Definition of ***tool -*
1a: a handheld device that aids in accomplishing a task
b(1): the cutting or shaping part in a machine or machine tool
(2): a machine for shaping metal : MACHINE TOOL
2a: something (such as an instrument or apparatus) used in performing an operation or necessary in the practice of a vocation or profession - scholar's books are his tools
_b: an element of a computer program (such as a graphics application) that activates and controls a particular functions _
c: a means to an end - a book's cover can be a marketing tool
d: other NSFW definitions
> Why are we defining "tool?" We use tools everyday to do our jobs. We lose sight of this in our hectic lives and with all the noise around us. But we have to remember that tools are tools and they are used by people. However, we also have to remember that some people can operate tools more efficiently than others. This is not an indictment on people or the tools rather a reminder that a tool is only as good as its operator.
Recently there was an article from US-CERT, providing guidance to CISOs around good security hygiene. One of the items that stood out in the best practices was item six on the list, _"Retain Good Quality People." _Personally, I feel this should be number one on the list. Why number one? Because all other items relate back to the people that are either administrators in the environment or using tools. As vendors, and as customers, the human element gets lost.
One of the biggest mistakes we see happening is that the people get overlooked or there is an overconfidence in their skills. We have to remember that people use the tools and the tools will only ever be as good as the person using them. You can have the best tools in the world but if the operator does not know how to use them properly, their value will never be realized. When this happens, you will quickly find yourself in a cycle of wash-rinse-repeat evaluations of tools. This can cost an organization time and money. Both of which are in short supply for most companies.
> One thing to consider when you are looking at different tools is to also use this as a time to evaluate your talent, or the people using the tools. Does this mean you do not have faith in the people you hired? No, but it does mean you could have an ability to see what they are capable of prior to it being in a time of need. Would you ever buy a motorcycle for someone that has only ever driven a car? Could they ride it? Probably, but would they get the most out of it? Doubtful. The tools you invest in are no different.
Speaking of investing, how much do you invest in your people? You are willing to spend a lot of money on tools yet very little on your people outside of compensation and benefits.

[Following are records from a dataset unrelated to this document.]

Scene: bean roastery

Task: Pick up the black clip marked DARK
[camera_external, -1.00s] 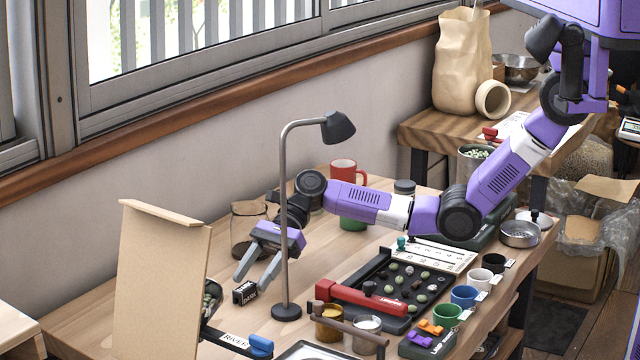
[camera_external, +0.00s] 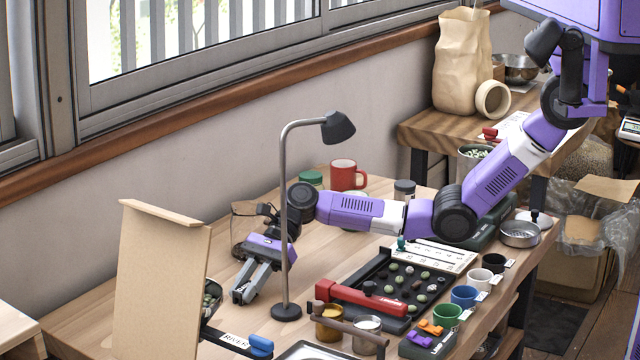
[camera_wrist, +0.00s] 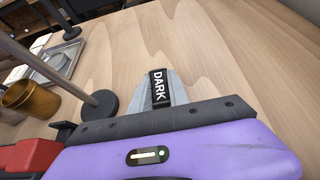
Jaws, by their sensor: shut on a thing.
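The black clip marked DARK (camera_wrist: 159,87) shows in the wrist view, between the grey fingertips of my gripper (camera_wrist: 160,90). Its white lettering faces the camera. In the external view my gripper (camera_external: 246,296) is low over the wooden table, left of the lamp pole, with its fingers close together. The clip is mostly hidden by the fingers there. My gripper is shut on the clip. I cannot tell whether the clip touches the table.
The lamp (camera_external: 286,312) stands close to the right of my gripper. A tan upright board (camera_external: 160,285) is to the left. A black bean tray with a red bar (camera_external: 370,300) lies to the right. A red mug (camera_external: 344,174) stands behind. Table around the clip is bare.

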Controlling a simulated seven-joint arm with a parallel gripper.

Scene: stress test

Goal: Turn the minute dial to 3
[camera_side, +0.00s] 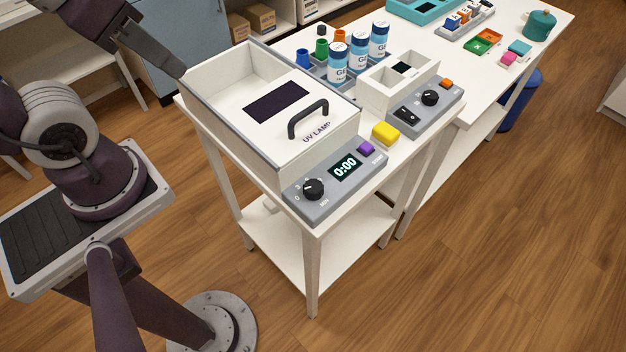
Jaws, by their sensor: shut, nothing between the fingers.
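The minute dial is a round black knob (313,189) on the grey front panel (331,192) of the white UV lamp box (235,135). Small marks and lettering surround it, too small to read surely; its exact pointer setting is unclear. The display (345,167) beside it reads 0:00. A purple button (366,149) sits right of the display. My gripper (178,70) is at the upper left, near the box's back left corner, well away from the dial. Its fingers are small and dark here; it looks shut and empty.
The box has a black handle (308,118) on its lid. A yellow block (385,134) lies right of the panel. A second device with a black knob (430,98) stands farther right. Labelled bottles (339,64) stand behind. Space in front of the panel is free.

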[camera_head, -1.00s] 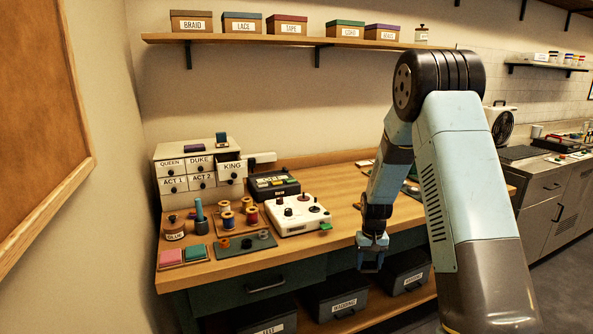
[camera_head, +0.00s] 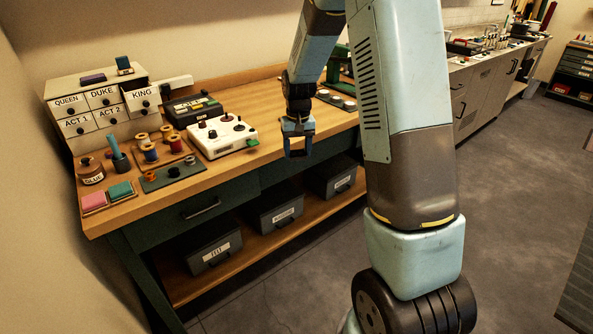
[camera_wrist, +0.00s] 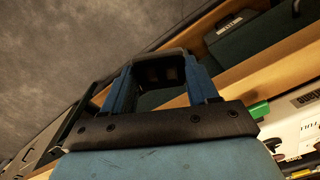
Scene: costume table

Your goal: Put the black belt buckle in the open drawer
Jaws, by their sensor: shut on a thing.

We all know there is a skills gap and when you do find good people it can be hard to retain them. While this seems like common sense, the problems still persist. To make things worse, there continues to be a mindset that tools can make things easier. However, ease of use is all relative to the operator of the tool. A skilled operator will get the value out of the tool, where a partially skilled operator will only get you a percentage of value but likely cost you more money in the long run.
> Remember item six on the best practices for CISOs – find and retain good talent. Security operators are as critical as having CPAs in accounting, MBAs in finance or other high-priced specialized people running your organization. The failure to spend and retain talent can likely result in costs far exceeding paying upfront; think how much a breach costs. Additionally, keep these people active and keep them trained. Lastly, when you bring in tools for evaluation also evaluate the team using them. Are they more interested in ease of use vs. value to the organization? If so maybe you have a skill problem and not a tool problem.